→ **Stored data**
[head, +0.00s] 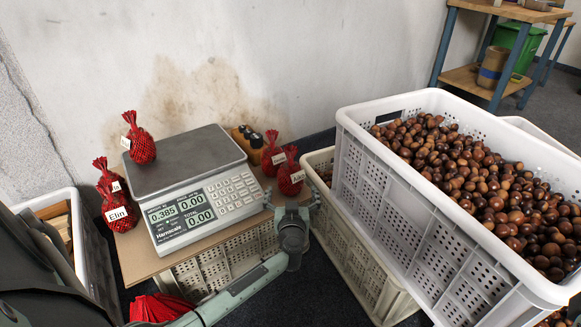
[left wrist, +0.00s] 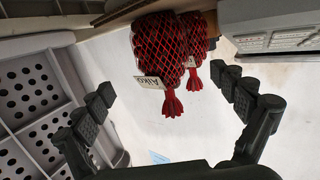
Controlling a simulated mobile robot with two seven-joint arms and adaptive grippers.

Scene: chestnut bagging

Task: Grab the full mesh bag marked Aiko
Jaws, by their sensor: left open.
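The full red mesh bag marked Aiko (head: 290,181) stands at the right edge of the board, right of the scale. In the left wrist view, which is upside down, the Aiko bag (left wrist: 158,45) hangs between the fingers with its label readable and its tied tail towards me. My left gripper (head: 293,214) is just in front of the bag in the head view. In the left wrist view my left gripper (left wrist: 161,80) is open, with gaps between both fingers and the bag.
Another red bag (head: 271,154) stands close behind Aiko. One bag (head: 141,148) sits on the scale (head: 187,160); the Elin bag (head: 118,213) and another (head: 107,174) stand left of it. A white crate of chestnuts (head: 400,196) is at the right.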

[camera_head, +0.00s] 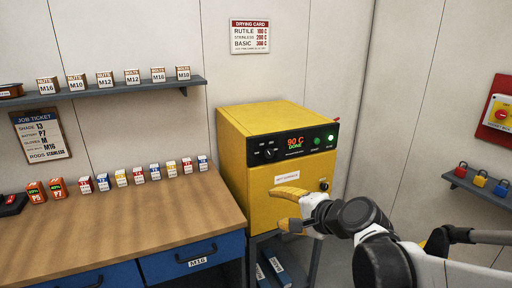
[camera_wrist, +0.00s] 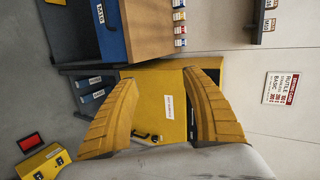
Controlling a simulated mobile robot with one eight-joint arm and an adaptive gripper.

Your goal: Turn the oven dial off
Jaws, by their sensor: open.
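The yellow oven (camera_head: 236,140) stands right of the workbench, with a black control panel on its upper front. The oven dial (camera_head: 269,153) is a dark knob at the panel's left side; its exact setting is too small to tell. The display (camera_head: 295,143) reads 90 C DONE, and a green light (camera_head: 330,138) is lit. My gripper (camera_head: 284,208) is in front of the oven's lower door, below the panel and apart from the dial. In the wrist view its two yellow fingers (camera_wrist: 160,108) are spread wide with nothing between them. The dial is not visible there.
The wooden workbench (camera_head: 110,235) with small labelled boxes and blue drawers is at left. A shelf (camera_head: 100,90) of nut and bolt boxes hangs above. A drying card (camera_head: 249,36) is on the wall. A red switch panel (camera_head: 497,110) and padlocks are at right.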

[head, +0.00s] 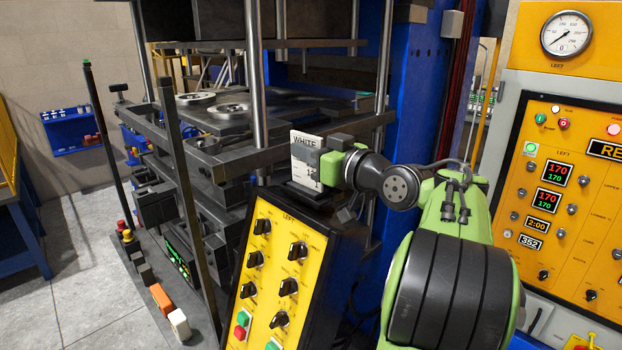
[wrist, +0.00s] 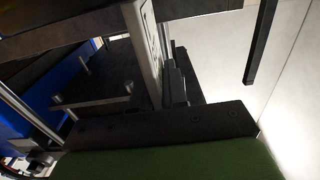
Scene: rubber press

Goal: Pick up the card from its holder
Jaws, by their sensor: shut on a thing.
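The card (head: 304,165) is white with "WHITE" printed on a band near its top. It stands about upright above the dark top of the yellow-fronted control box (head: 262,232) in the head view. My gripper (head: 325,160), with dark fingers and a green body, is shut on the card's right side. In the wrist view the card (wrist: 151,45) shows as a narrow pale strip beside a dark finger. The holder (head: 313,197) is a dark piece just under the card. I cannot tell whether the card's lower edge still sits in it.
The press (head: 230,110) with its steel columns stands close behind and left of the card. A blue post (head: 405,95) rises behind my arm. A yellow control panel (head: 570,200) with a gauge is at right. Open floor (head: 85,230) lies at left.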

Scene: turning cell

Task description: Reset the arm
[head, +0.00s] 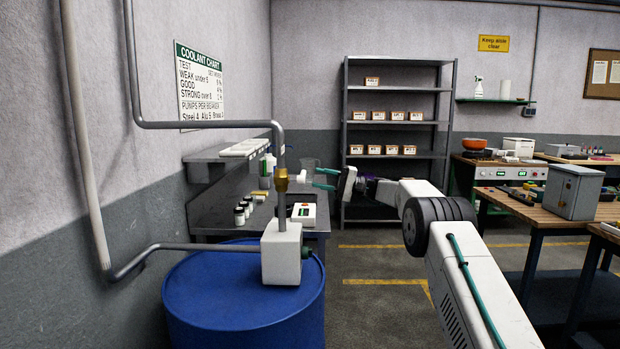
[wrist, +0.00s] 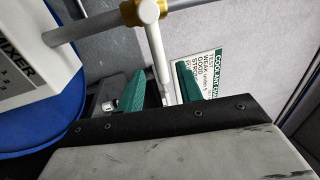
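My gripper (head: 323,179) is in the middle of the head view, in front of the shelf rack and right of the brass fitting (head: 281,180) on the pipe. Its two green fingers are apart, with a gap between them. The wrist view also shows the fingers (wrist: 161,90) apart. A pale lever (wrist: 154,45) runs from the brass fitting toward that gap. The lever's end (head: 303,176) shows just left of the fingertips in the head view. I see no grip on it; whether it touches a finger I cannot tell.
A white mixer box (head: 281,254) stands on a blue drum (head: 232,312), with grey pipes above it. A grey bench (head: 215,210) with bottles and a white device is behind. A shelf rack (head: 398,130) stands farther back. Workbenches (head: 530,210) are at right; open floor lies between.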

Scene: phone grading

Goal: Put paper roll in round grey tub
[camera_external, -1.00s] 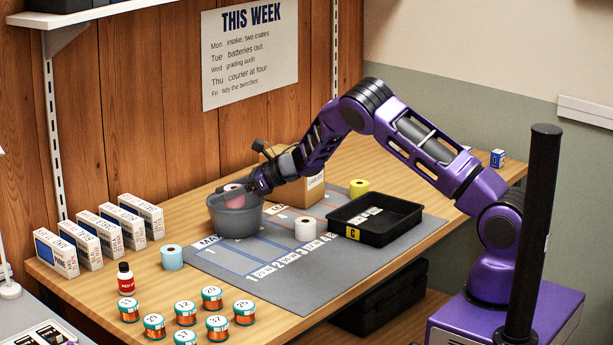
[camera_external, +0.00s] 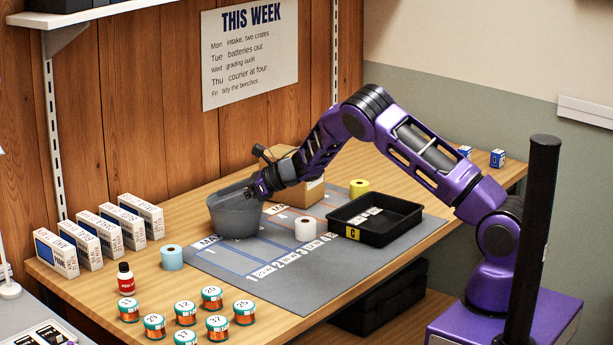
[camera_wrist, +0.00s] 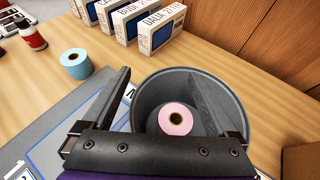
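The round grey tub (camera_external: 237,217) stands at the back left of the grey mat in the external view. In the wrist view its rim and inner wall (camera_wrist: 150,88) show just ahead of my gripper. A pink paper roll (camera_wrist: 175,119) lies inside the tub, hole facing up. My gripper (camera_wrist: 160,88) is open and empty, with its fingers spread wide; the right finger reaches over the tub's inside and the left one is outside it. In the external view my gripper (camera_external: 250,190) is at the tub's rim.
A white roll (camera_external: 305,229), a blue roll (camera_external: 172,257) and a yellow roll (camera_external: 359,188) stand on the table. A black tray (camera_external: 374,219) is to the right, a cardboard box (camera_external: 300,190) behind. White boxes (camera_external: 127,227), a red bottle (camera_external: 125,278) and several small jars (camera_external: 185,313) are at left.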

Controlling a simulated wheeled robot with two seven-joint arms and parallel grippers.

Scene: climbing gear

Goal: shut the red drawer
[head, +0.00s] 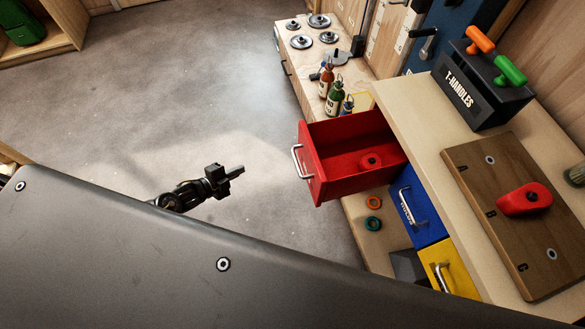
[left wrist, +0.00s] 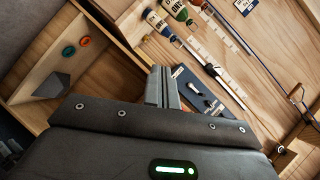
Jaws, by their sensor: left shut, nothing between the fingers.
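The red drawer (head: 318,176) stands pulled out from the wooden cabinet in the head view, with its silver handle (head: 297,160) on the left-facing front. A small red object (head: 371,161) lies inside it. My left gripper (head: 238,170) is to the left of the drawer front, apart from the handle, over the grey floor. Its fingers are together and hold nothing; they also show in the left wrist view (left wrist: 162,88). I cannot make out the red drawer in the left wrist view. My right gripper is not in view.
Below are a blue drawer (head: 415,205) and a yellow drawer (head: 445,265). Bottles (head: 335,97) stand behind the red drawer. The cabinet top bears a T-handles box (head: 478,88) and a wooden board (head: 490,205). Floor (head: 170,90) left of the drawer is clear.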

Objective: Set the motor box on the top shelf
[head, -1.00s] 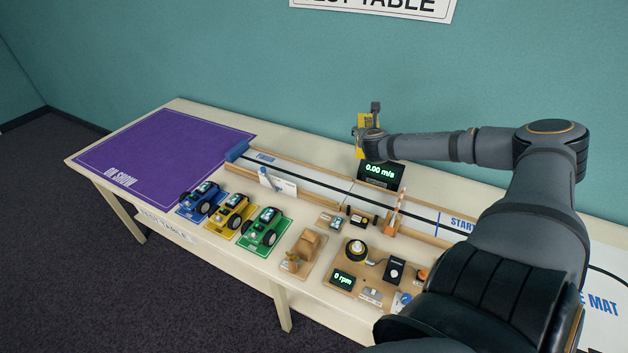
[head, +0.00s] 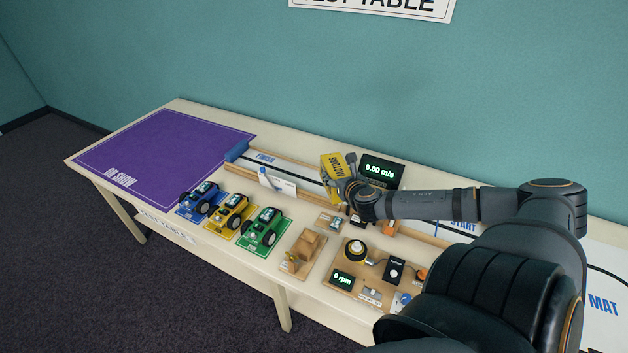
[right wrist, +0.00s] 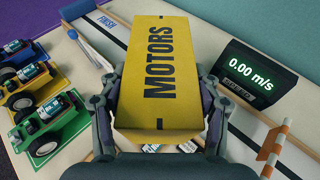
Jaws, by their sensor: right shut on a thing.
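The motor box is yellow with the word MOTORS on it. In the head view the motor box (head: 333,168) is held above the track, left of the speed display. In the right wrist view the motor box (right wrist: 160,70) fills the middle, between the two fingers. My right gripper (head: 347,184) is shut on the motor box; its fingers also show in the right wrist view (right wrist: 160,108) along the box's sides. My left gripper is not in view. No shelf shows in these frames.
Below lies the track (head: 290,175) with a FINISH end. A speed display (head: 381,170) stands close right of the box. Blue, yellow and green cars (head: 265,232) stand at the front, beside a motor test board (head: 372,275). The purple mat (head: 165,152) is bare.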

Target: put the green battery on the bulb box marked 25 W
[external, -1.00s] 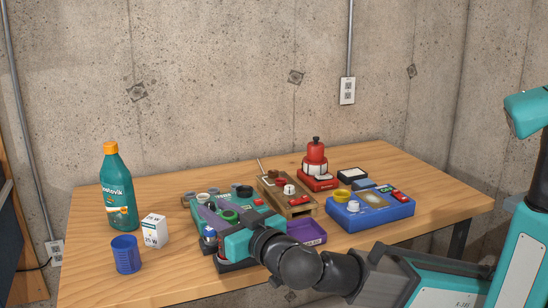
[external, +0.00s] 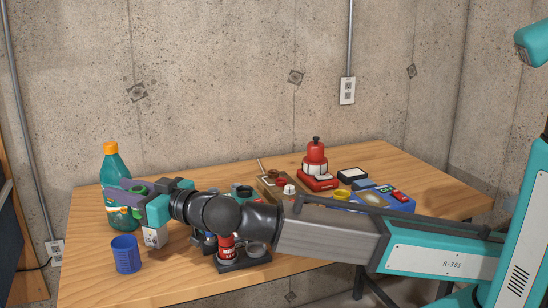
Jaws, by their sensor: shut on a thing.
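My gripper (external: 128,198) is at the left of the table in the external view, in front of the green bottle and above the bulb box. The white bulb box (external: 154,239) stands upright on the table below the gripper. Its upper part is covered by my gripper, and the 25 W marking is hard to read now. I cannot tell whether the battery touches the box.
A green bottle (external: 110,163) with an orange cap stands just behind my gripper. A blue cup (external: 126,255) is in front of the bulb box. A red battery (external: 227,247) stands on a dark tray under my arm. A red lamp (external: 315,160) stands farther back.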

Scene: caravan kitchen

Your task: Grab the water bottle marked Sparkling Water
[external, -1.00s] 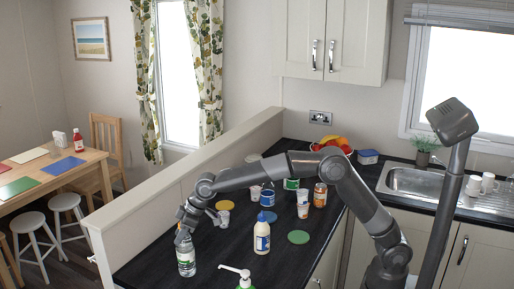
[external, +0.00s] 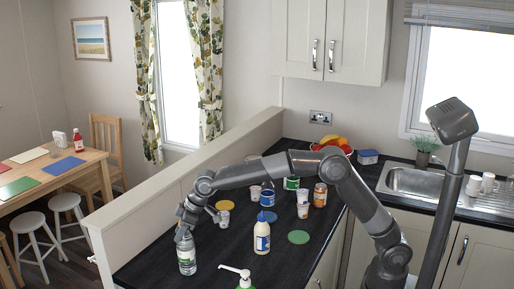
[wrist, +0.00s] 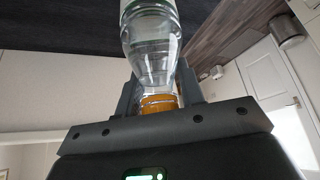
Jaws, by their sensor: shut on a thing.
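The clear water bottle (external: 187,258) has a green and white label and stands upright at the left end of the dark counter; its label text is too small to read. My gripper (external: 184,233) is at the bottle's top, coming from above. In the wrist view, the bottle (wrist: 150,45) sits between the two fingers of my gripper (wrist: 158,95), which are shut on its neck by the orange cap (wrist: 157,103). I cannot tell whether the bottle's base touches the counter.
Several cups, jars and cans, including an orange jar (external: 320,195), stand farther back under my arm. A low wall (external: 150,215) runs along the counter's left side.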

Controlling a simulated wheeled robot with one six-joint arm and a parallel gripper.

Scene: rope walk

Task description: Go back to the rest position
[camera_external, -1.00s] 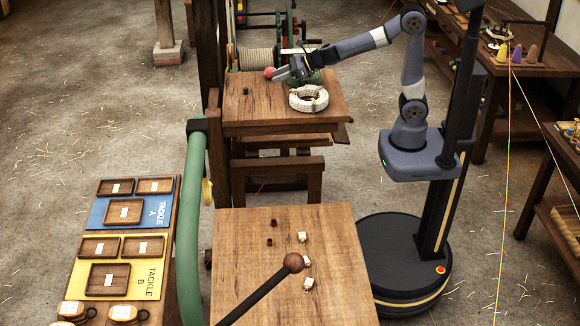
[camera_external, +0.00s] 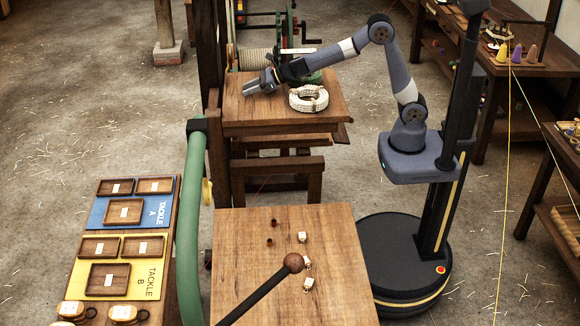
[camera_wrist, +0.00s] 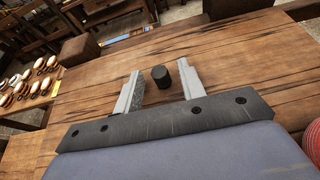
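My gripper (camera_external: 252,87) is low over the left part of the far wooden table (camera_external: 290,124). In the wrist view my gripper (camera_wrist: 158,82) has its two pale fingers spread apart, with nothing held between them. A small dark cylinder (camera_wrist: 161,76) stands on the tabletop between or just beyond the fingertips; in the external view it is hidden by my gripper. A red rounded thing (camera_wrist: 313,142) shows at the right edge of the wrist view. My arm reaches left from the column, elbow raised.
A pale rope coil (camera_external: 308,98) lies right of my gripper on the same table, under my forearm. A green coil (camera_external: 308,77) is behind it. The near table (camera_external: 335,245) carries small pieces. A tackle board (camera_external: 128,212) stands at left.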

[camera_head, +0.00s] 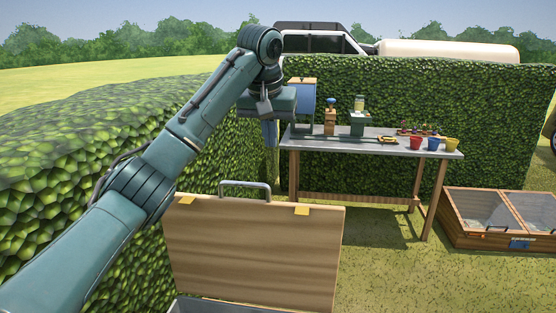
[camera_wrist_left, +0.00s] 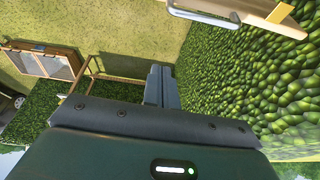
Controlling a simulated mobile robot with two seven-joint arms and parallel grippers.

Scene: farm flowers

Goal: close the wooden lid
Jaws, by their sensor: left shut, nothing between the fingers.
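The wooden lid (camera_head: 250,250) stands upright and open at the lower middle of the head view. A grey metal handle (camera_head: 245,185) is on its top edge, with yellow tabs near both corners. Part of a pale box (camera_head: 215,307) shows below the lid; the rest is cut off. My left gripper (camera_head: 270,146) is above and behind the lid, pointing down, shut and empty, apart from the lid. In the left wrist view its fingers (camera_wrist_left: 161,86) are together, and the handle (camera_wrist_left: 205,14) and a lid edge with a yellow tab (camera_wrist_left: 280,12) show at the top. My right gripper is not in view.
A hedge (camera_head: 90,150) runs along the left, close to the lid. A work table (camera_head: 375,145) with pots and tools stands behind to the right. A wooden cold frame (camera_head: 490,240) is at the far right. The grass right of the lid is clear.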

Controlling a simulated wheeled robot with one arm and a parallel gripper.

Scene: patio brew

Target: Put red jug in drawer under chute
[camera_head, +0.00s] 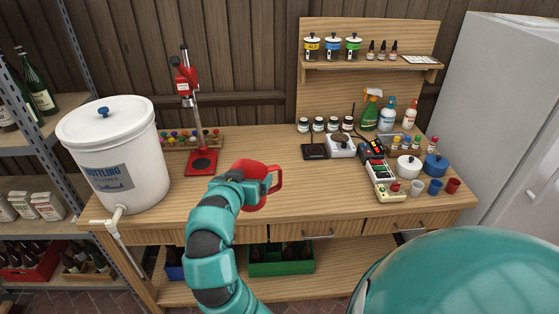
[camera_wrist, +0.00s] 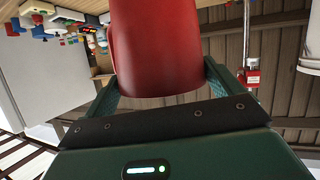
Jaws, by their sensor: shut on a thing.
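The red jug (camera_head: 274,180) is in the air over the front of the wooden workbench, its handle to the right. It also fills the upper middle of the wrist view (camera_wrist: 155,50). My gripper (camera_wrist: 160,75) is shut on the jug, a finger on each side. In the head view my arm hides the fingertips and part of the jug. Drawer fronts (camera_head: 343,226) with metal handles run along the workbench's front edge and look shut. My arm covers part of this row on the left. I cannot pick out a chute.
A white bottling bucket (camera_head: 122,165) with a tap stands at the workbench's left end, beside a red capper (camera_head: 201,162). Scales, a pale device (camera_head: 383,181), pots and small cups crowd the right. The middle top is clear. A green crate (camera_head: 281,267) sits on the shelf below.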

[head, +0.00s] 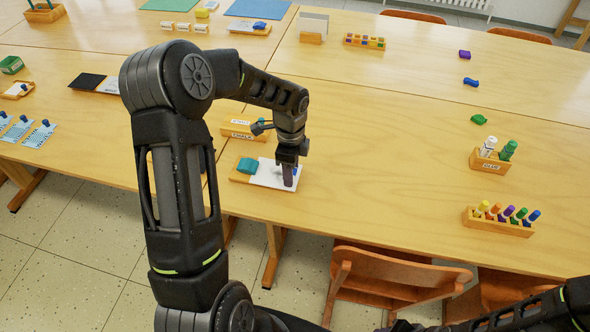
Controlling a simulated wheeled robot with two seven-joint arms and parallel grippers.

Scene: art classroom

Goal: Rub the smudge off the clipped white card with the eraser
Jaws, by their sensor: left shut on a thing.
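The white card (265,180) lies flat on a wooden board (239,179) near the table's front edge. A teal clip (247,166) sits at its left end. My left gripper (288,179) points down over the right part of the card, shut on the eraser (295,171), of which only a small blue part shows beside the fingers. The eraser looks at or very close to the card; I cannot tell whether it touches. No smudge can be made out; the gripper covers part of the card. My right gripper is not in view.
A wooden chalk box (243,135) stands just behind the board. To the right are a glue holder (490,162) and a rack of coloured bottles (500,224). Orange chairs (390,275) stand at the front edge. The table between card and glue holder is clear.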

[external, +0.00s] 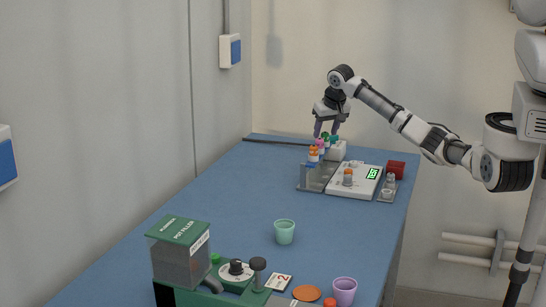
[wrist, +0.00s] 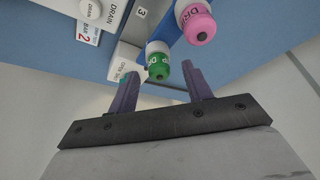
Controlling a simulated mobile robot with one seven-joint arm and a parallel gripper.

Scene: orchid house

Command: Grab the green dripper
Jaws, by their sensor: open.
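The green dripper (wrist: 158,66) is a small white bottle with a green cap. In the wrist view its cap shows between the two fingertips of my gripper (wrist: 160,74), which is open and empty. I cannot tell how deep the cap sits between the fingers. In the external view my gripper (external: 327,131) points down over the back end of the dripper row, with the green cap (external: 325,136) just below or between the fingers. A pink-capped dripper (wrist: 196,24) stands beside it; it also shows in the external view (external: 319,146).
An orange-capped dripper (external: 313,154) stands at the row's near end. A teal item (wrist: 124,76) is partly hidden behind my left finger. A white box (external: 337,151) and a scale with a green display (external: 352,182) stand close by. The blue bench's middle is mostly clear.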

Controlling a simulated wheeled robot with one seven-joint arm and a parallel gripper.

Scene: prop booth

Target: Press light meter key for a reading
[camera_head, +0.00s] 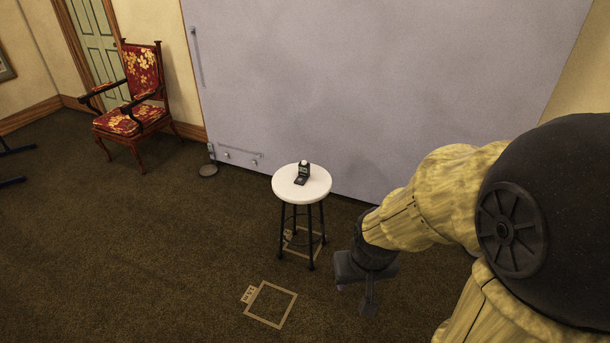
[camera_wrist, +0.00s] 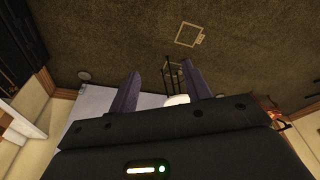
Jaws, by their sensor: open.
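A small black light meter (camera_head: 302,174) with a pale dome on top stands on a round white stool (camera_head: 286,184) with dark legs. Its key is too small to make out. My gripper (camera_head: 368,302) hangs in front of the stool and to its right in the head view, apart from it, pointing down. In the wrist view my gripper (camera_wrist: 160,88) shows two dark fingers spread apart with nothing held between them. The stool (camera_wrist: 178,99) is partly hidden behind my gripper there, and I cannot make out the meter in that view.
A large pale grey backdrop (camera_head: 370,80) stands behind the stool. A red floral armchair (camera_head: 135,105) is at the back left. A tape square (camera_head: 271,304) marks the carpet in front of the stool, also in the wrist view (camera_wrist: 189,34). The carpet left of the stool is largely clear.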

→ **Work to do**
Of the lines in the material, how many include "mobile"? Respond with the number alone.

→ **Exercise result**
4